Question: Does the “Comparative Fault Act” apply to the governmental defendants?
Answer: No. See below
Prior to 1985, Indiana common law recognized a defense of “contributory negligence” that barred recovery on a plaintiff’s negligence claim if the plaintiff was even slightly at fault. In that year, the harsh rule of contributory negligence was substantially revised when a modified comparative fault took effect. Although the Legislature dictated that fault could be apportioned between the plaintiff and defendant, a plaintiff was still barred from recovery if their own fault was greater than 50 percent. The Legislature also specified that the provisions of the new comparative fault statute would not apply to governmental entities. This exemption from comparative fault means that the common law contributory negligence principles apply when a governmental entity is the defendant in negligence litigation.
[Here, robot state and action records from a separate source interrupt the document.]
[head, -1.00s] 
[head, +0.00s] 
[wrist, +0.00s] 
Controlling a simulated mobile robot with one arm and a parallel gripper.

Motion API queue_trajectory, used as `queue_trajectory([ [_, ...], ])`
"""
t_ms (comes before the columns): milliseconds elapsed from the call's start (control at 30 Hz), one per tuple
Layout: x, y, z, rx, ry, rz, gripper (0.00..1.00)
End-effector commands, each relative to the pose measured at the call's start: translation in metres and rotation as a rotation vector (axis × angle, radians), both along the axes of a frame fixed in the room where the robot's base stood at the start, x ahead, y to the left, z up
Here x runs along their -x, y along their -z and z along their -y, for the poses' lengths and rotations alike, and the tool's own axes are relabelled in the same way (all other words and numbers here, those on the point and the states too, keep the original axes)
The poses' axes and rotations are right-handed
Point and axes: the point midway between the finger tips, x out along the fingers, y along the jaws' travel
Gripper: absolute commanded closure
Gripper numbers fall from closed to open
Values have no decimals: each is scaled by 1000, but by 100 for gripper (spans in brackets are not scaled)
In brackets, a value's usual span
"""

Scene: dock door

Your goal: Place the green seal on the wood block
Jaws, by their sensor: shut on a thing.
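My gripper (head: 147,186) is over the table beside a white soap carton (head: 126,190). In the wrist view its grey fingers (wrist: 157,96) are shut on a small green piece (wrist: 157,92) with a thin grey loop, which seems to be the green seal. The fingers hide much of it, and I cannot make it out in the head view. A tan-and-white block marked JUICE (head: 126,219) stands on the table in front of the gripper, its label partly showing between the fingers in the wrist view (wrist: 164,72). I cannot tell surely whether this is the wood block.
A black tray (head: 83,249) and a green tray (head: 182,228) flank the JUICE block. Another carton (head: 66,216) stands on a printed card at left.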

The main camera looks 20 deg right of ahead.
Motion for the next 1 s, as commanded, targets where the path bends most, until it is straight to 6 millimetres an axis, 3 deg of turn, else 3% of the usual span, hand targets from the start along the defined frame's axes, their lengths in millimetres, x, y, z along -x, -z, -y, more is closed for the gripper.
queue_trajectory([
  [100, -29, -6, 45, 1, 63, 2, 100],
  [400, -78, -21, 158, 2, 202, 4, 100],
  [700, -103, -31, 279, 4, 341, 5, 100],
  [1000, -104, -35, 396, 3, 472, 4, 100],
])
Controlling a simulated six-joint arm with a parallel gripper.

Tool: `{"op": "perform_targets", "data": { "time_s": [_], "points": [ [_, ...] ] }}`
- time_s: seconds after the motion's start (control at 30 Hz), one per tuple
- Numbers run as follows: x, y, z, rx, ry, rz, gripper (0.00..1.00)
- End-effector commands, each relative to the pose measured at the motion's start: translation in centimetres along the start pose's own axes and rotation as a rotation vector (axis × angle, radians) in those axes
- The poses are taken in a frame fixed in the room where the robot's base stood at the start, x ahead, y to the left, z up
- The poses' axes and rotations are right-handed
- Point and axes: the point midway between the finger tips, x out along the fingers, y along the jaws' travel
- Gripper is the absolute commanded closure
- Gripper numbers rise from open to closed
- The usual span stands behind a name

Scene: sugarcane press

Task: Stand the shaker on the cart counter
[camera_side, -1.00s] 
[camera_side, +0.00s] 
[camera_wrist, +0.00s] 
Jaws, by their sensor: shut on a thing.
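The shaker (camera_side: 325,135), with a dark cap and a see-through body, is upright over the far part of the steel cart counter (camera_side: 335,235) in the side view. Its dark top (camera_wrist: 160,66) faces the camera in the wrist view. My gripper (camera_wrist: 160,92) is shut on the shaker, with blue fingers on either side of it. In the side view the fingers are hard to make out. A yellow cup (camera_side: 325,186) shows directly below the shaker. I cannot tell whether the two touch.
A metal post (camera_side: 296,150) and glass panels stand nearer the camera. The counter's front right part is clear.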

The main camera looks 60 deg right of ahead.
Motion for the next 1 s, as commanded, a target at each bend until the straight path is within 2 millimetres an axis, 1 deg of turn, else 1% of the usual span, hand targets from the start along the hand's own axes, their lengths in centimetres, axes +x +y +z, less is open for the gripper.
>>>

Further, it is under the Comparative Fault Act that defendants may assert a “nonparty” defense, seeking to attribute fault to a nonparty rather than to the defendant, but not under the “contributory negligence” standard which still applies to governmental defendants.
Because the Comparative Fault Act does not apply to a tort claim is filed against a governmental actor, if the plaintiff is negligent to even a small degree, and that negligence proximately contributes to his claimed damages, contributory negligence will operate as a complete bar to the action.